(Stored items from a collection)
* BEGIN *

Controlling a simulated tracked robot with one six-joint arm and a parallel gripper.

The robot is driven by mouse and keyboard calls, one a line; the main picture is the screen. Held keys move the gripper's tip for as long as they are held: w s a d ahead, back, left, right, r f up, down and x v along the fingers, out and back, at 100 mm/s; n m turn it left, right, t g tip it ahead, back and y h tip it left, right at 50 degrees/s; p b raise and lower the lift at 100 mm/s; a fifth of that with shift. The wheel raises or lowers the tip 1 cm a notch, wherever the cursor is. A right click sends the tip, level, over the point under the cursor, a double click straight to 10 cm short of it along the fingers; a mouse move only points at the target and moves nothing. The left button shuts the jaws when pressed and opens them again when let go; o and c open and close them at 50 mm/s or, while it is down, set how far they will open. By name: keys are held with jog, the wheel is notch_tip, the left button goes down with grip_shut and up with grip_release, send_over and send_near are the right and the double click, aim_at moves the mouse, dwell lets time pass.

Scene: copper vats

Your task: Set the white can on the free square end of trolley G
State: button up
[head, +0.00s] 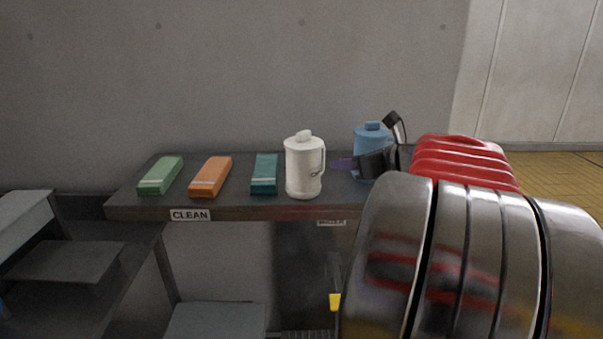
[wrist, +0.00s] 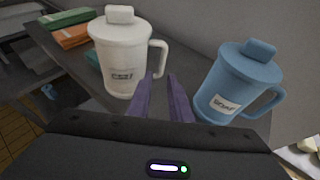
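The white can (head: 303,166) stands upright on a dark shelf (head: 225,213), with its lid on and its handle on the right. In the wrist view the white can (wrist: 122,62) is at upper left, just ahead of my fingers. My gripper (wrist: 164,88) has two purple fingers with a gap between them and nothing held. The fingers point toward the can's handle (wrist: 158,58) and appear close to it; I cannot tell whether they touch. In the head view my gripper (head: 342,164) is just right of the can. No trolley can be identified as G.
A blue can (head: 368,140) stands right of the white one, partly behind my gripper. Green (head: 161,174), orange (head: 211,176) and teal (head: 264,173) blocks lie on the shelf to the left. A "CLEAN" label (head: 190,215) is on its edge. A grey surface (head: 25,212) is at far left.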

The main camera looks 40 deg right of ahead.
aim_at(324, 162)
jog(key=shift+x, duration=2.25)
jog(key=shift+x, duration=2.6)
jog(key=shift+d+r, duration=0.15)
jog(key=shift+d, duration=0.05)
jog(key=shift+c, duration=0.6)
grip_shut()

* END *
* BEGIN *

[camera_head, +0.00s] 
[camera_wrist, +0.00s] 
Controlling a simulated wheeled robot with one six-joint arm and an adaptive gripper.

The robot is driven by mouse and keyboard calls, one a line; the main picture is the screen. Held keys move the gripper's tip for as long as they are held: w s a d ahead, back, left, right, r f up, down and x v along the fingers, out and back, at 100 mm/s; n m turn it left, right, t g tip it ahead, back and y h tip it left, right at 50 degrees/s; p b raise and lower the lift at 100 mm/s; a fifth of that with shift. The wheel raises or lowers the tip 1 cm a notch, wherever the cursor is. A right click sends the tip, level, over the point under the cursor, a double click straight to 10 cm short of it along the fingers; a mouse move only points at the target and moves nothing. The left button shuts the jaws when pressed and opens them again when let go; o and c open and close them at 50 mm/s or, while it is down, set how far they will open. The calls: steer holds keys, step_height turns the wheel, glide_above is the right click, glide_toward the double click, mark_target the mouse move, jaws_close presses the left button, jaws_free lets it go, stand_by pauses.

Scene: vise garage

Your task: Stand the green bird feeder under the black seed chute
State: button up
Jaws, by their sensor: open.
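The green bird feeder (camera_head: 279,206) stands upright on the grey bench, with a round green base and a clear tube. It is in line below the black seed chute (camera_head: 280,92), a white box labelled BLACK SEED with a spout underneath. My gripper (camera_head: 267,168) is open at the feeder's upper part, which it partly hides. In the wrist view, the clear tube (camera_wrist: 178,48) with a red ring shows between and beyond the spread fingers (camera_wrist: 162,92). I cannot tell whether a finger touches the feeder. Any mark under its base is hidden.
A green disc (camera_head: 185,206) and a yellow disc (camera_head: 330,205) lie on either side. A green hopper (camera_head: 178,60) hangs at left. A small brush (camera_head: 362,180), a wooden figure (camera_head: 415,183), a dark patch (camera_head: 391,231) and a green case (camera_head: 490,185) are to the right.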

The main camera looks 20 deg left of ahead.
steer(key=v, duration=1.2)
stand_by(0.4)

* END *

• **Aim**:
Extract from the listing above the lines between the line containing "[camera_wrist, +0.00s]" and the line containing "Controlling a simulated wheeled", keeping both of those lines. Output nothing else.

• **Exercise output**:
[camera_wrist, +0.00s] 
Controlling a simulated wheeled robot with one six-joint arm and an adaptive gripper.

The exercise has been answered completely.